Nonprofit provides mentors for area high school students


By Jeanine Matlow
Legal News

There’s truth to the old adage that it takes just one person to make a difference in the life of another. Just ask Kristina Marshall, president and CEO of Winning Futures in Warren, an award-winning mentoring, goal setting and scholarship program for metro Detroit teens.

“We partner with the business community to provide students with the skills they need to be successful in their future careers,” Marshall says.

The organization also partners with local school districts to find students that can benefit from the program. Currently they are working with Warren Consolidated, Detroit Public Schools, Harper Woods Public Schools, and Pontiac Public Schools.

The mentors can provide valuable opportunities such as job shadowing and internships.

“They sponsor us in all aspects,” Marshall says of the businesses that help to support the organization.
Perhaps no one is more familiar with the program than Marshall, who was among the first Winning Futures mentees. That experience would create a shift in her career path, which originally led her to pursue engineering.

“I realized I needed to help kids,” she says. “It helped me look at myself as a person.”

Her success speaks volumes about the power of mentoring. Marshall says many of the mentors were once students in the program.

“It’s so fun to see that really develop,” she says.
Each mentor is screened and trained before being matched with the students. A number of them are either in the legal profession or in law school.

“They are the most enthusiastic,” Marshall says. “They are so passionate, knowing what it’s taking for them to make their careers happen. They already want to help others who need help in their career paths.”
Marshall says those in or working towards the field of law tend to be the most committed.

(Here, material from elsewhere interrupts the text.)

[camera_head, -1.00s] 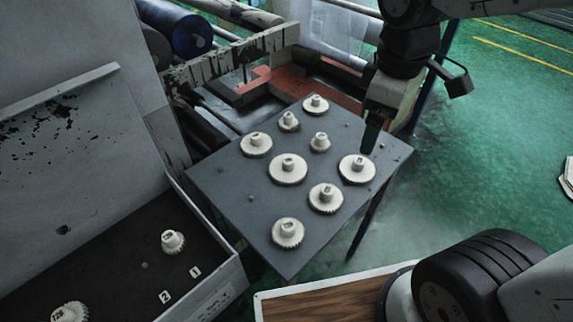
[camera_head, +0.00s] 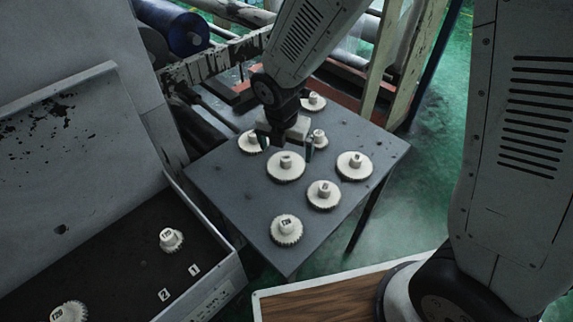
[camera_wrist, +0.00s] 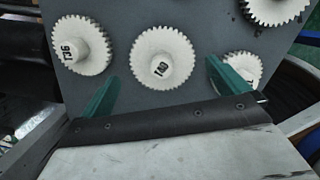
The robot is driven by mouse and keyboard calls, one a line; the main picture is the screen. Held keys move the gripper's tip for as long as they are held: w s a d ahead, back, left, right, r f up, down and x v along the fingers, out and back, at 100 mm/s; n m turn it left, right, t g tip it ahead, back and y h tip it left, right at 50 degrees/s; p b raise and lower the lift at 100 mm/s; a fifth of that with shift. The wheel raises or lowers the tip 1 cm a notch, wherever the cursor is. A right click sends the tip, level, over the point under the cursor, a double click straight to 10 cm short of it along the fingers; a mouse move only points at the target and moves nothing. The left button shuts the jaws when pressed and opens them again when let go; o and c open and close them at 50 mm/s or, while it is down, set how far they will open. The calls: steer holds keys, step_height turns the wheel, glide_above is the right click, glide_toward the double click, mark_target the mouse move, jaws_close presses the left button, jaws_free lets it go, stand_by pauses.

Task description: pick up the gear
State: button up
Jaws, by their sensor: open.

“They do such great research to help the students connect with things that are meaningful in their lives,” Marshall says.
Additional support from the legal community comes in the way of funding. Young & Susser in Southfield is a major sponsor of Winning Futures’ upcoming annual fund-raiser to be held on April 8 at the Gem Theatre. They are the first law firm to be involved with this event.

“Businesses are the key to our success,” Marshall says. “We depend on them for volunteers, guidance and funding.”
Their annual mentor recruitment breakfast will take place on June 10 at the Sterling Inn in Sterling Heights where attendees can learn more about the program while listening to students and mentors.

Richard Sulaka II, a past student and scholarship recipient, has become a mentor for the organization. The juris doctor candidate (December 2012), ABA/LSD Vice President and SBA Senator says he always had an interest in business. It was a winning essay in high school that earned him the college scholarship. People may have the best intentions when it comes to their dreams and goals and the ability to achieve them, but Sulaka says it takes personal ownership to complete that process.

“When you have an end goal in mind and a support system, you’re going to make it. You’re going to achieve your goals. The only person standing in your way is you,” Sulaka says.

“You don’t have to try to be a parent or a friend, just a positive influence in someone’s life,” says Sulaka who takes pride in knowing that he can make a difference. “It makes me want to do better because I am a leader and a role model.”
In turn, he has higher expectations for himself. Sulaka works as a fund-raising consultant by day and attends Cooley Law School in Auburn Hills at night where he is an honor roll student.

“It’s very important to practice what I preach and to show them it’s important to give back to your community and take responsibility for each other,” he says.
Richard’s sister, Angelina M. Sulaka, also serves as a mentor for Winning Futures. The University of Detroit Mercy School of Law student (juris doctor candidate May 2013) says she receives so much appreciation from the students.

“A small amount of investment means they receive so much more in return,” she says.
One student told her, “I’ve always needed someone like you in my life.”

Sulaka would like to pursue a career in a community-based type of law. For her, it’s just a natural transition to help those in need.

“The experience teaches you to be more humble and to listen to others,” she says.